Het Uwv heeft een verweerschrift ingediend.
Namens appellant is een nader stuk ingediend.
Het onderzoek ter zitting heeft plaatsgevonden op 28 mei 2014. Appellant is in persoon verschenen, bijgestaan door mr. Mühlstaff. Het Uwv heeft zich laten vertegenwoordigen door mr. P.J. Reith.

OVERWEGINGEN

1.1. Appellant was voor het laatst werkzaam als inpakker. Op 23 juni 2009 is hij uitgevallen in verband met een navelbreukoperatie. Later ontwikkelden zich ook psychische klachten. Naar aanleiding van een op 10 juni 2011 ingediende aanvraag heeft vervolgens een beoordeling plaatsgevonden in het kader van de Wet Werk en inkomen naar arbeidsvermogen (Wet WIA). In dat verband is appellant onderzocht door een verzekeringsarts, die in het rapport van 22 juli 2011 heeft vastgesteld dat appellant als gevolg van psychische klachten beperkingen heeft ten aanzien van het persoonlijk en sociaal functioneren. Deze beperkingen betreffen vooral samenwerking, intercollegiale contacten en klant- en patiëntcontacten. Rekening houdend met de uit deze klachten voortvloeiende beperkingen heeft de verzekeringsarts een Functionele Mogelijkhedenlijst (FML) opgesteld. Daarna is een arbeidsdeskundige in het rapport van 23 augustus 2011 tot de conclusie gekomen dat appellant niet geschikt is voor zijn eigen werk, maar nog wel geschikt is voor een aantal andere functies, waarna de mate van arbeidsongeschiktheid uitkwam op 0%.

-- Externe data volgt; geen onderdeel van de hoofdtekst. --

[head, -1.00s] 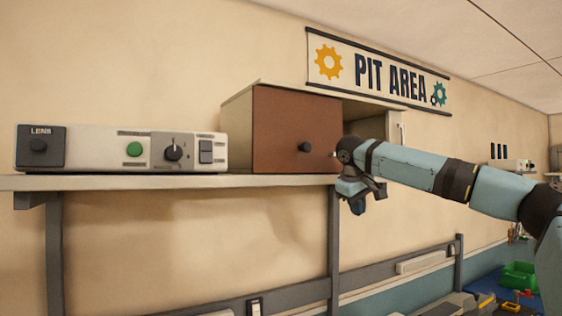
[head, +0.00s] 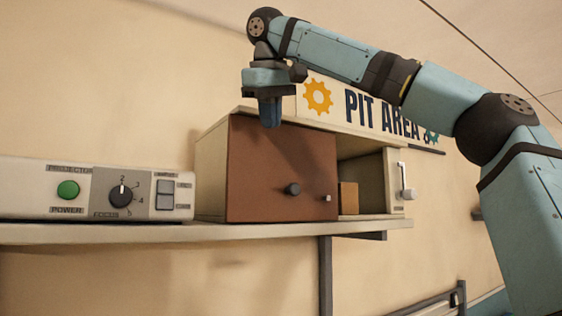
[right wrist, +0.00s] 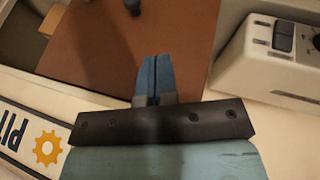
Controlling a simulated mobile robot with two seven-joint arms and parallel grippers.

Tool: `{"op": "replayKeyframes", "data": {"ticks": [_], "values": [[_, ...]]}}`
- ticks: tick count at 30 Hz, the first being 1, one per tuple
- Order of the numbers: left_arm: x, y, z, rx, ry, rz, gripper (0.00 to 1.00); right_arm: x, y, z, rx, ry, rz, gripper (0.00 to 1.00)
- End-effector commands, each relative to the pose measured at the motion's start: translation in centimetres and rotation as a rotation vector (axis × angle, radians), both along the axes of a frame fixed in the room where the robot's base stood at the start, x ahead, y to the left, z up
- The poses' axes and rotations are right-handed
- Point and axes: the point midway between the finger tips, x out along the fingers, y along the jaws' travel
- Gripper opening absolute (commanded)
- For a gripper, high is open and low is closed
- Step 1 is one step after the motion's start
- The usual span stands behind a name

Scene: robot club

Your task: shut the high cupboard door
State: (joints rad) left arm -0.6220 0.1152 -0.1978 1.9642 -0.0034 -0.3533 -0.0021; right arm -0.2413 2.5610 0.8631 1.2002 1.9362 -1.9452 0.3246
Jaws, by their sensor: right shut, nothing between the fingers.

1.2. Bij besluit van 5 september 2011 heeft het Uwv appellant medegedeeld dat hij per
21 juni 2011 geen recht heeft op een WIA-uitkering, omdat de mate van arbeidsongeschiktheid minder dan 35 % is.
1.3. In de bezwaarfase heeft een beoordeling plaatsgevonden door een bezwaarverzekeringsarts. Op basis van dossieronderzoek en nadere informatie verkregen van psychiater Bosma heeft de bezwaarverzekeringsarts in zijn rapport van 7 november 2011 geconcludeerd dat de beperkingen en mogelijkheden van appellant op de datum in geding op juiste wijze zijn aangegeven in de FML.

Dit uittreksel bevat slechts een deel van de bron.